Raw data:
______________________________

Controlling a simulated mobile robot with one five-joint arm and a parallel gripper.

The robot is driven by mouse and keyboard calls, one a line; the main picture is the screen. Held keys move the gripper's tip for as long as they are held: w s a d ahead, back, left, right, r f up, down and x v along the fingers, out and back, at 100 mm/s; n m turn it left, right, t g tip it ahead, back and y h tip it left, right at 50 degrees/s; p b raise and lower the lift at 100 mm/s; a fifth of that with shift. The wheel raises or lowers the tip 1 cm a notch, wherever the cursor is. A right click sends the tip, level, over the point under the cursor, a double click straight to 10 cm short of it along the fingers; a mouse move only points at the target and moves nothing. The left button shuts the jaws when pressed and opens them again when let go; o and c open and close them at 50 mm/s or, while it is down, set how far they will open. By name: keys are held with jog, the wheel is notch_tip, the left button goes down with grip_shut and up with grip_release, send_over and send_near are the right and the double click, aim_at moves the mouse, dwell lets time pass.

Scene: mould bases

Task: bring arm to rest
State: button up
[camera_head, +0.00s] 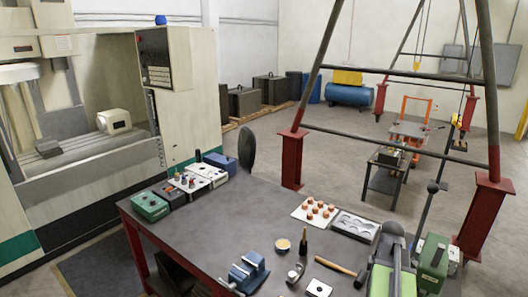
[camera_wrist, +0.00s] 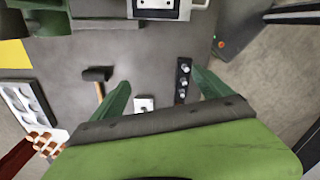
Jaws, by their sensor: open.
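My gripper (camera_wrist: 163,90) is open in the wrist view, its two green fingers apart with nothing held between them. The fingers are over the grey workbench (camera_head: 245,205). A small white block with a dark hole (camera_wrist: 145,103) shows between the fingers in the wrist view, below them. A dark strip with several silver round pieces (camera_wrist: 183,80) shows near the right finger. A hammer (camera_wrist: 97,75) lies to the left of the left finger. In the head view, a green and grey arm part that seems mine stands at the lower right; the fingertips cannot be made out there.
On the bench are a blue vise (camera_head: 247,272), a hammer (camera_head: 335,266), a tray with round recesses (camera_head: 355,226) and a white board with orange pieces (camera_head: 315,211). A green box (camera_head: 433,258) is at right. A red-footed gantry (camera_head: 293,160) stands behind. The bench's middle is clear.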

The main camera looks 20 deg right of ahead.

______________________________

Print out the whole of the material word for word, without pictures.

Answer to this exercise:
Controlling a simulated mobile robot with one five-joint arm and a parallel gripper.

The robot is driven by mouse and keyboard calls, one a line; the main picture is the screen. Held keys move the gripper's tip for as long as they are held: w s a d ahead, back, left, right, r f up, down and x v along the fingers, out and back, at 100 mm/s; n m turn it left, right, t g tip it ahead, back and y h tip it left, right at 50 degrees/s; p b raise and lower the lift at 100 mm/s; a fifth of that with shift. The wheel raises or lowers the tip 1 cm a notch, wherever the cursor is. A right click sends the tip, level, over the point under the cursor, a double click straight to 10 cm short of it along the fingers; a mouse move only points at the target and moves nothing. The left button shuts the jaws when pressed and opens them again when let go; o and c open and close them at 50 mm/s or, while it is down, set how far they will open. By name: keys are held with jog, the wheel is notch_tip, the left button goes down with grip_shut and up with grip_release, send_over and send_near are the right and the double click, aim_at moves the mouse, dwell lets time pass.

Scene: mould bases

Task: bring arm to rest
State: button up
[camera_head, +0.00s] 
[camera_wrist, +0.00s] 
Jaws, by their sensor: open.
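My gripper (camera_wrist: 163,90) is open in the wrist view, its two green fingers apart with nothing held between them. The fingers are over the grey workbench (camera_head: 245,205). A small white block with a dark hole (camera_wrist: 145,103) shows between the fingers in the wrist view, below them. A dark strip with several silver round pieces (camera_wrist: 183,80) shows near the right finger. A hammer (camera_wrist: 97,75) lies to the left of the left finger. In the head view, a green and grey arm part that seems mine stands at the lower right; the fingertips cannot be made out there.
On the bench are a blue vise (camera_head: 247,272), a hammer (camera_head: 335,266), a tray with round recesses (camera_head: 355,226) and a white board with orange pieces (camera_head: 315,211). A green box (camera_head: 433,258) is at right. A red-footed gantry (camera_head: 293,160) stands behind. The bench's middle is clear.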

The main camera looks 20 deg right of ahead.

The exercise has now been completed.